Finance minister Noonan claimed that the extra debt taken on in last year's bailout would shrink to nothing over time because of inflation. Now the main concern in Europe is around deflation and the reality is that the Irish debt is not an imaginary number but a real pressure on the Irish working class and the economy. The 2013 deal was "noted" by the European Central Bank rather than endorsed by them. Some member countries have continued to voice concern that the arrangement is illegal and a proposed resolution is that the Irish Central Bank sell bonds early, forcing up interest rates. This is all part of an ongoing tension in the eurozone, where the insistence that bondholders be protected from any consequence of their recklessness has to be balanced against the need to prevent sovereign debt turning into an overall euro debt that might bring the whole house of cards down.  The fact that Greece is now trading bonds at relatively low interest rates despite the lack of any real change in its    economy is a indication that speculators now assume that the European Central bank will cover debt and also draws attention to the illusory nature of much of the Irish recovery.

In Europe there is a great deal of resentment of the ECB subsidizing a 12.5% corporation tax rate, especially when it turns out that the effective rate is close to zero and that a central element of the Irish recovery is its use as a tax   haven, producing almost nothing but a branch office and kickbacks to the property   speculators.  
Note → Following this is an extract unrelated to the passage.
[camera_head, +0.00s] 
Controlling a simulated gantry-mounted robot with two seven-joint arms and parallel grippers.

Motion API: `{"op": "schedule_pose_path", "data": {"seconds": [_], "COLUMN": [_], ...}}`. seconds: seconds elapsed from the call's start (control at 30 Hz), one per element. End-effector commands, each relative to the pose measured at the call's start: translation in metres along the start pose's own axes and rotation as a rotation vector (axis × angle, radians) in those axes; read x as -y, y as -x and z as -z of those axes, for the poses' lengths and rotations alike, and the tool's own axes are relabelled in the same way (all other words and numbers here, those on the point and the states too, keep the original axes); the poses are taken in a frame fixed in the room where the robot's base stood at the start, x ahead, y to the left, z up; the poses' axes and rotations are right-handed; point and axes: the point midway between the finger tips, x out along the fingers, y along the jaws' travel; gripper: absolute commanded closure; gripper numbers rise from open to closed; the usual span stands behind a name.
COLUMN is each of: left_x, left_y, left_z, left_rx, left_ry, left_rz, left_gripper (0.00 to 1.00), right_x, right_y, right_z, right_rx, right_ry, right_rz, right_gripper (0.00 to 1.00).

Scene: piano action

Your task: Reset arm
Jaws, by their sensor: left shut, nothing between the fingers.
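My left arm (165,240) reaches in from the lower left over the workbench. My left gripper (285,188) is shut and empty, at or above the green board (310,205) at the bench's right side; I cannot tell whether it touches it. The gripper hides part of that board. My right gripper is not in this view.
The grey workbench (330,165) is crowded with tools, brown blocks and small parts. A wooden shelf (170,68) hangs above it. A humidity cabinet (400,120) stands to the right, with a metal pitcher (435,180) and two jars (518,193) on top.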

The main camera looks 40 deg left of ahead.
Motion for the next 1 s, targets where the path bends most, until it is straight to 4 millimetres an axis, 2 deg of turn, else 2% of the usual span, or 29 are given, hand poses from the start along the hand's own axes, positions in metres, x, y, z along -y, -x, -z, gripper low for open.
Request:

There is much dispute about the relative weight of different  elements in the proclaimed recovery, but all commentators, no matter how optimistic, agree that an Irish recovery is absolutely dependent on a more general recovery which is very much in doubt.

Capitalist strategy

Rather than speculate it is possible to examine the wider successes and failures of capitalist strategy.

At the start of the collapse the main strategy was to nationalise the debt as sovereign debt, with the immediate outcome programmes of mass austerity justified by the debt the working class now found itself in possession of. There was much talk of rebalancing the economy to reduce the weight of finance capital in relation to manufacturing capital. An unstated aim of austerity, and its main effect, was to reduce the cost of labour in terms of overall wage rates, pensions and the social wage of state services while simultaneously opening up a mass privatisation of services and natural resources. 

Quantitative easing - fictional capital produced by government decree at almost zero interest rate has been a factor in US and UK recoveries and is being considered by the ECB in an attempt to overcome economic stagnation. (The 2013 Irish loan extension had something of the same effect as QE in that it provided a ready supply of money at low interest).

The sovereign debt has not gone away and remains an  immense economic drag. Irish banks are still extremely weak. A wave of privatisations has transferred large sums from public to private hands and this will lead to an increased cost for services. In  Ireland a vast range of resources have been swept up by US speculators - the entire NAMA holding in the North went at a quarter of its book value. It is true that wages and pensions have been driven down, but there is a long way to go if this process is to ensure a high level of profitability.

Of all the strategies employed by capital one mainly underpins the current limited recovery. That is the strategy of quantitative easing and the associated bank and sovereign debt guarantee by the ECB. 

This is of course the exact opposite of rebalancing. Finance capital is roaring ahead, feeding a bubble of speculation and yet another property bubble. 

The next recession is on its way, and this time there will not be the same reservoir of public capital available to cushion the blow.

Opposition

Yet there is no refutation of the bizarre claims of a new  prosperity because there is no opposition. Despite the depth of the crisis, the Irish ruling class are able to sail through it with only a few flunkies guilty of any wrongdoing. There is no smoking gun, says Irish Central bank governor Patrick Honohan,   despite standing in a battlefield of smoking guns.

The judicial process refuses to find anyone guilty. Judges admit that the crimes occurred, but direct juries that they are the fault of the system. It would be unfair to punish anyone for the nightmare working people have suffered. They claim there is no evidence implicating individuals, yet the investigations show a ruling class that acts as a criminal conspiracy. Decisions that shape the lives of the workers are taken informally by a clique, with no notes and no chain of evidence.

What makes opposition so difficult is that everyone in the  establishment is in the clique - and that includes the trade union leadership. 

The groups on the outside won't break with labour and the union bosses and scandal follows scandal with no response.

The capitalist system in Ireland and across the world has not  recovered from the great depression. The limited recovery that we see has been built around the same motor of financial speculation that produced the crash. Many of the mechanisms of austerity that have been imposed on workers have yet to feed through.

Workers are crushed by feelings of desperation and anger. They lash out in elections but at the same time cling on desperately  to their traditional leaders (or to con artists such as Sinn Fein  mimicking a left party) and to the belief that bust will be  followed by recovery and a new dawn.

According to capitalism the recovery is here. Yet for workers fresh pressures, charges and poverty are the reality.  Real recovery will only come when workers take charge and establish a socialist society no longer tied down by the need to feed the profiteers, the bankers and the speculators.